■ EXERCISE INPUT

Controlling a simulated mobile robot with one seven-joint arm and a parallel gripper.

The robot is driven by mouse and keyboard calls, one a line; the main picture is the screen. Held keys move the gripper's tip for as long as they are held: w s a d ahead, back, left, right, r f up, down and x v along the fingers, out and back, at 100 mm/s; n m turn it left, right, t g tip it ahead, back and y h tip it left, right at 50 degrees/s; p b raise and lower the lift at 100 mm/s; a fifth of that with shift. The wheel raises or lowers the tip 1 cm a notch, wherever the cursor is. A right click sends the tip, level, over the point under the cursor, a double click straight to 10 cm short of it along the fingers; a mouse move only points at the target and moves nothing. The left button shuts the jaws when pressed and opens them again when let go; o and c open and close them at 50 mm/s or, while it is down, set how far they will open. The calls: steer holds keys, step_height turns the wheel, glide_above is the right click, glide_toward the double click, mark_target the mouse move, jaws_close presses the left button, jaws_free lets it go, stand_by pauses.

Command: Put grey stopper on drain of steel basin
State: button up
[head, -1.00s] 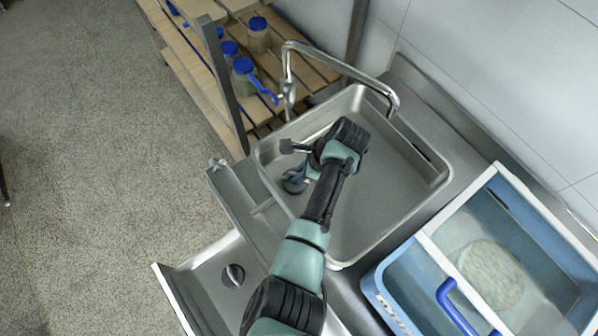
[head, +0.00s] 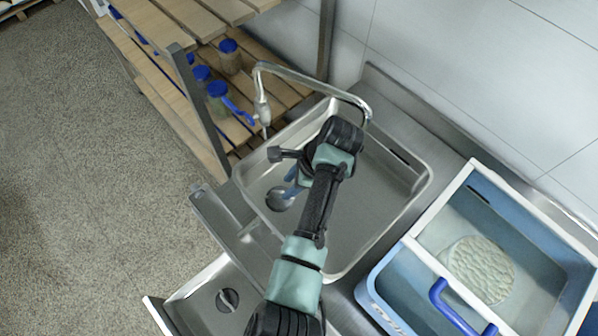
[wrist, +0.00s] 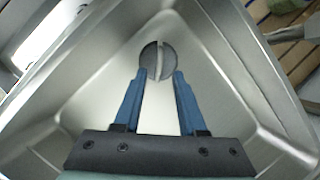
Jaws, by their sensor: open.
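The steel basin (head: 375,215) is below the tap. A round dark grey disc (head: 280,198) lies on its floor near the left corner. In the wrist view this disc (wrist: 150,60) has a lighter bar across it and looks like the grey stopper. It covers the spot, so I cannot see the drain or tell how the disc is seated. My gripper (wrist: 160,74) is open, with its blue fingertips either side of the disc's near edge in the picture. In the head view my gripper (head: 291,186) is just above the disc, apparently holding nothing.
A similar disc (head: 228,300) lies in the steel tray at the front left. A curved tap (head: 315,78) arches over the basin's back edge. A blue-and-white box (head: 410,252) with a blue handle stands at right. A wooden rack (head: 195,105) with blue-lidded jars stands at left.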

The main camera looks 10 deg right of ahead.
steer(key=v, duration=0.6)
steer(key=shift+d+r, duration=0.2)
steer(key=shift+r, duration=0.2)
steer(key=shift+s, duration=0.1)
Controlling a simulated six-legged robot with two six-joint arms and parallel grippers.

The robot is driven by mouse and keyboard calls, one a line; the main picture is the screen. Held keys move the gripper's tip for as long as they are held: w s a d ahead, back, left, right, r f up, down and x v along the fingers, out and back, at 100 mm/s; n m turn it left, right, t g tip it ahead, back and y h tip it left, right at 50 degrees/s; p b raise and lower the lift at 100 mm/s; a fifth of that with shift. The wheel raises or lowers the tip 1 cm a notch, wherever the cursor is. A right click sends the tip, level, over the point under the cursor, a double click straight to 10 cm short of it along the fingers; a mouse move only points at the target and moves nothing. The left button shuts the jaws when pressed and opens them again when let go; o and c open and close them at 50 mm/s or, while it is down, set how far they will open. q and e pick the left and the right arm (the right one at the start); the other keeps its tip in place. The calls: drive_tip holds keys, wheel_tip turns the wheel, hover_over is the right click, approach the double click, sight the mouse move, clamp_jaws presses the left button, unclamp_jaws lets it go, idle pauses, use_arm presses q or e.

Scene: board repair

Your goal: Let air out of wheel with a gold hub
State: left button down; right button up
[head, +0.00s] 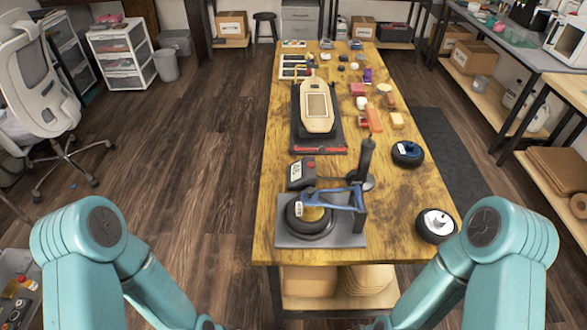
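A black wheel with a gold hub (313,214) lies flat on a grey base plate (284,238) near the front left of the wooden table. A blue lever arm (338,197) of a dark stand reaches over the wheel and partly hides the hub. Whether it touches the wheel I cannot tell, and no valve can be made out. A dark box with a pale display and a red part (301,173) stands just behind the wheel. Both my teal arms reach down to the bottom edge. Their grippers are out of view, below the picture.
A wheel with a blue hub (407,153) and one with a white hub (436,225) lie along the table's right edge. A dark upright handle (366,158) stands behind the plate. A wooden board (318,105) and several small parts lie farther back. The front right tabletop is mostly clear.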

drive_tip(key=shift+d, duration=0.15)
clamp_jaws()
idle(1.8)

■ STATED GOAL
Reproduce the whole listing exactly, but not the images in it.

■ EXERCISE SOLUTION
Controlling a simulated mobile robot with one seven-joint arm and a parallel gripper.

The robot is driven by mouse and keyboard calls, one a line; the main picture is the screen. Held keys move the gripper's tip for as long as they are held: w s a d ahead, back, left, right, r f up, down and x v along the fingers, out and back, at 100 mm/s; n m turn it left, right, t g tip it ahead, back and y h tip it left, right at 50 degrees/s; p b raise and lower the lift at 100 mm/s; a fifth of that with shift. The wheel raises or lowers the tip 1 cm a notch, wherever the cursor is. A right click sends the tip, level, over the point under the cursor, a double click straight to 10 cm short of it along the fingers; a mouse move only points at the target and moves nothing. The left button shuts the jaws when pressed and opens them again when let go; o and c open and close them at 50 mm/s or, while it is down, set how far they will open. The calls: steer holds keys, step_height turns the wheel, glide_above is the right click, glide_toward the double click, mark_target the mouse move, jaws_close presses the left button, jaws_free lets it go, stand_by pauses.

Command: Put grey stopper on drain of steel basin
State: button up
[head, -1.00s] 
[head, +0.00s] 
[wrist, +0.00s] 
Jaws, by their sensor: open.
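The steel basin (head: 375,215) is below the tap. A round dark grey disc (head: 280,198) lies on its floor near the left corner. In the wrist view this disc (wrist: 150,60) has a lighter bar across it and looks like the grey stopper. It covers the spot, so I cannot see the drain or tell how the disc is seated. My gripper (wrist: 160,74) is open, with its blue fingertips either side of the disc's near edge in the picture. In the head view my gripper (head: 291,186) is just above the disc, apparently holding nothing.
A similar disc (head: 228,300) lies in the steel tray at the front left. A curved tap (head: 315,78) arches over the basin's back edge. A blue-and-white box (head: 410,252) with a blue handle stands at right. A wooden rack (head: 195,105) with blue-lidded jars stands at left.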

The main camera looks 10 deg right of ahead.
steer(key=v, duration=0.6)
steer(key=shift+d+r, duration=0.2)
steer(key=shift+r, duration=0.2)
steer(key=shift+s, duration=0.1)
Controlling a simulated six-legged robot with two six-joint arms and parallel grippers.

The robot is driven by mouse and keyboard calls, one a line; the main picture is the screen. Held keys move the gripper's tip for as long as they are held: w s a d ahead, back, left, right, r f up, down and x v along the fingers, out and back, at 100 mm/s; n m turn it left, right, t g tip it ahead, back and y h tip it left, right at 50 degrees/s; p b raise and lower the lift at 100 mm/s; a fifth of that with shift. The wheel raises or lowers the tip 1 cm a notch, wherever the cursor is. A right click sends the tip, level, over the point under the cursor, a double click straight to 10 cm short of it along the fingers; a mouse move only points at the target and moves nothing. The left button shuts the jaws when pressed and opens them again when let go; o and c open and close them at 50 mm/s or, while it is down, set how far they will open. q and e pick the left and the right arm (the right one at the start); the other keeps its tip in place. The calls: drive_tip holds keys, wheel_tip turns the wheel, hover_over is the right click, approach the double click, sight the mouse move, clamp_jaws presses the left button, unclamp_jaws lets it go, idle pauses, use_arm presses q or e.

Scene: board repair

Your goal: Let air out of wheel with a gold hub
State: left button down; right button up
[head, +0.00s] 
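A black wheel with a gold hub (313,214) lies flat on a grey base plate (284,238) near the front left of the wooden table. A blue lever arm (338,197) of a dark stand reaches over the wheel and partly hides the hub. Whether it touches the wheel I cannot tell, and no valve can be made out. A dark box with a pale display and a red part (301,173) stands just behind the wheel. Both my teal arms reach down to the bottom edge. Their grippers are out of view, below the picture.
A wheel with a blue hub (407,153) and one with a white hub (436,225) lie along the table's right edge. A dark upright handle (366,158) stands behind the plate. A wooden board (318,105) and several small parts lie farther back. The front right tabletop is mostly clear.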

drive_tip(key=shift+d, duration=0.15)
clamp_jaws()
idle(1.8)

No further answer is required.